→ Directions:
Return exactly, and only, the lines from the one holding "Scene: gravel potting" through the one holding "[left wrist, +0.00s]", both included; the pictures stay out.

⁂

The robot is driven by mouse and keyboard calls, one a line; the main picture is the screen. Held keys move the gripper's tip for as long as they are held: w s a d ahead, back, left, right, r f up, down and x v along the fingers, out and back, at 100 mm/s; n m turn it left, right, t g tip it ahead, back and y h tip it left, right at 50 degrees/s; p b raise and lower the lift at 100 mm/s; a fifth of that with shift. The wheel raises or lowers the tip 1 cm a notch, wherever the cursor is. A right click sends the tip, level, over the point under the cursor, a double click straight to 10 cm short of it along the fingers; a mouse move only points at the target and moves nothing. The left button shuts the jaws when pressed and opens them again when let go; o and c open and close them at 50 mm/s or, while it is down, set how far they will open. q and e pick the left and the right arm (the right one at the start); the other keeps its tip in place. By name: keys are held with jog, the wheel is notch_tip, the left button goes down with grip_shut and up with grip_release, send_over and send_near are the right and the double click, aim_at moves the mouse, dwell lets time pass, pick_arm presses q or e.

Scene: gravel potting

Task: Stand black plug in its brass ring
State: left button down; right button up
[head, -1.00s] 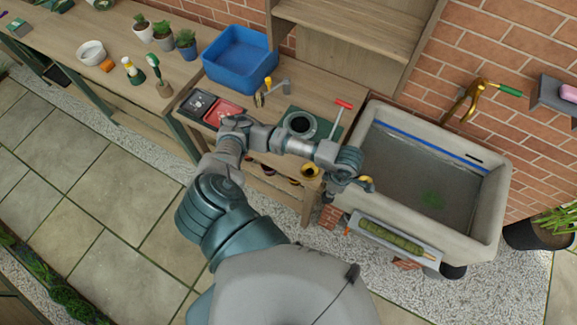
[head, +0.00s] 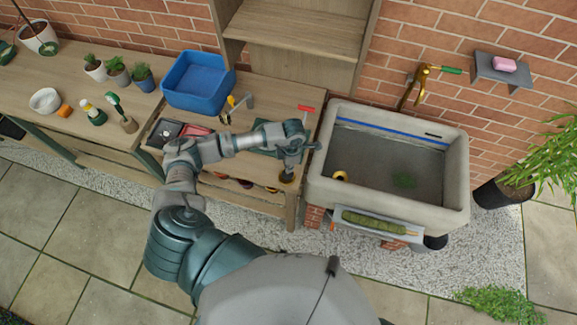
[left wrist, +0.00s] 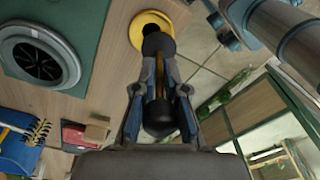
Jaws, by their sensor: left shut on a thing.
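My left gripper (head: 291,157) is over the front right corner of the potting bench, beside the sink. In the left wrist view, its fingers (left wrist: 160,92) are shut on the black plug (left wrist: 159,118), which has black ends and a brass stem between them. The brass ring (left wrist: 140,27) lies at the bench's front edge; in the head view it shows below the gripper (head: 287,177). The plug's far end overlaps the ring's near side in the wrist view. I cannot tell whether they touch. My right gripper is not in view.
The stone sink (head: 448,190) stands just right of the gripper, with a brass drain (head: 340,176) inside. A red-handled tool (head: 306,108) and blue tub (head: 197,85) are behind my arm.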

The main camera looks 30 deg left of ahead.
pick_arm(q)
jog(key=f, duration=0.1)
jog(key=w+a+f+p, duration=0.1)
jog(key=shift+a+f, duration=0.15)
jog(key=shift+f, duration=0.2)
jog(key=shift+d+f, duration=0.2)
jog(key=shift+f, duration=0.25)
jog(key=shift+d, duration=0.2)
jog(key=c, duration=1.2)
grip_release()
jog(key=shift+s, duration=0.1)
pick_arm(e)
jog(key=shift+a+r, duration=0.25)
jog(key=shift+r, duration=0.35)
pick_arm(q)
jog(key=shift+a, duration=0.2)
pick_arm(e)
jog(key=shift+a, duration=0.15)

⁂

→ Output below:
Scene: gravel potting

Task: Stand black plug in its brass ring
State: left button down; right button up
[head, -1.00s] 
[head, +0.00s] 
[left wrist, +0.00s] 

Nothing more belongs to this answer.